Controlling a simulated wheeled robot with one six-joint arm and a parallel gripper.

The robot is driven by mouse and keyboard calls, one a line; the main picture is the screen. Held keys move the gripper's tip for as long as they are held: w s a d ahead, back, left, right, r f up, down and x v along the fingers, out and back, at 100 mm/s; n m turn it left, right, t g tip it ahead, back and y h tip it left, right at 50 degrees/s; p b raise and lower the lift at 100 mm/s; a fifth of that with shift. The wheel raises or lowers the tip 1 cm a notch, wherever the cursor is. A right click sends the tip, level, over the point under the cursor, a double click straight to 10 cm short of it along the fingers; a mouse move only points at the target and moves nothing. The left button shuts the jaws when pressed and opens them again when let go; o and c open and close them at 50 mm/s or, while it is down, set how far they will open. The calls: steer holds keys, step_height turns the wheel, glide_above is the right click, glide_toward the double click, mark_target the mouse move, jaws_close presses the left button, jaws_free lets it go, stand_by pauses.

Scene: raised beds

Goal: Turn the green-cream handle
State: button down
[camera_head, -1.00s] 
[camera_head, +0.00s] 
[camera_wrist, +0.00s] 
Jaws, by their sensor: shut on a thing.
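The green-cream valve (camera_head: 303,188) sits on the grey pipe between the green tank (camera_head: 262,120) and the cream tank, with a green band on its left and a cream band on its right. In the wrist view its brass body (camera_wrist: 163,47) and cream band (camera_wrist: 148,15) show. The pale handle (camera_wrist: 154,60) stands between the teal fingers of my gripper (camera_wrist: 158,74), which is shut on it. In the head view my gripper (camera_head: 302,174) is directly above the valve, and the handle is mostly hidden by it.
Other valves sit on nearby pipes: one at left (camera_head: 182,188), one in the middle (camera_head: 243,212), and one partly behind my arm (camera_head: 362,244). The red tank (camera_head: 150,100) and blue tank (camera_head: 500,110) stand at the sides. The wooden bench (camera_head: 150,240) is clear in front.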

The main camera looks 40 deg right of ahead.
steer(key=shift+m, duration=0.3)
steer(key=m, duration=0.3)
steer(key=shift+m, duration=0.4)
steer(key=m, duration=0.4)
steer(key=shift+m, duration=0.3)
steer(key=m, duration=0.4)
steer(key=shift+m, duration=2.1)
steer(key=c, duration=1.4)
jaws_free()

TASK OBJECTIVE
Copy out the full listing exactly.

EXERCISE RESPONSE
Controlling a simulated wheeled robot with one six-joint arm and a parallel gripper.

The robot is driven by mouse and keyboard calls, one a line; the main picture is the screen. Held keys move the gripper's tip for as long as they are held: w s a d ahead, back, left, right, r f up, down and x v along the fingers, out and back, at 100 mm/s; n m turn it left, right, t g tip it ahead, back and y h tip it left, right at 50 degrees/s; p b raise and lower the lift at 100 mm/s; a fifth of that with shift. The wheel raises or lowers the tip 1 cm a notch, wherever the cursor is. A right click sends the tip, level, over the point under the cursor, a double click straight to 10 cm short of it along the fingers; a mouse move only points at the target and moves nothing. The left button shuts the jaws when pressed and opens them again when let go; o and c open and close them at 50 mm/s or, while it is down, set how far they will open. The calls: steer holds keys, step_height turns the wheel, glide_above is the right click, glide_toward the double click, mark_target the mouse move, jaws_close presses the left button, jaws_free lets it go, stand_by pauses.

Scene: raised beds

Goal: Turn the green-cream handle
State: button down
[camera_head, -1.00s] 
[camera_head, +0.00s] 
[camera_wrist, +0.00s] 
Jaws, by their sensor: shut on a thing.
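The green-cream valve (camera_head: 303,188) sits on the grey pipe between the green tank (camera_head: 262,120) and the cream tank, with a green band on its left and a cream band on its right. In the wrist view its brass body (camera_wrist: 163,47) and cream band (camera_wrist: 148,15) show. The pale handle (camera_wrist: 154,60) stands between the teal fingers of my gripper (camera_wrist: 158,74), which is shut on it. In the head view my gripper (camera_head: 302,174) is directly above the valve, and the handle is mostly hidden by it.
Other valves sit on nearby pipes: one at left (camera_head: 182,188), one in the middle (camera_head: 243,212), and one partly behind my arm (camera_head: 362,244). The red tank (camera_head: 150,100) and blue tank (camera_head: 500,110) stand at the sides. The wooden bench (camera_head: 150,240) is clear in front.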

The main camera looks 40 deg right of ahead.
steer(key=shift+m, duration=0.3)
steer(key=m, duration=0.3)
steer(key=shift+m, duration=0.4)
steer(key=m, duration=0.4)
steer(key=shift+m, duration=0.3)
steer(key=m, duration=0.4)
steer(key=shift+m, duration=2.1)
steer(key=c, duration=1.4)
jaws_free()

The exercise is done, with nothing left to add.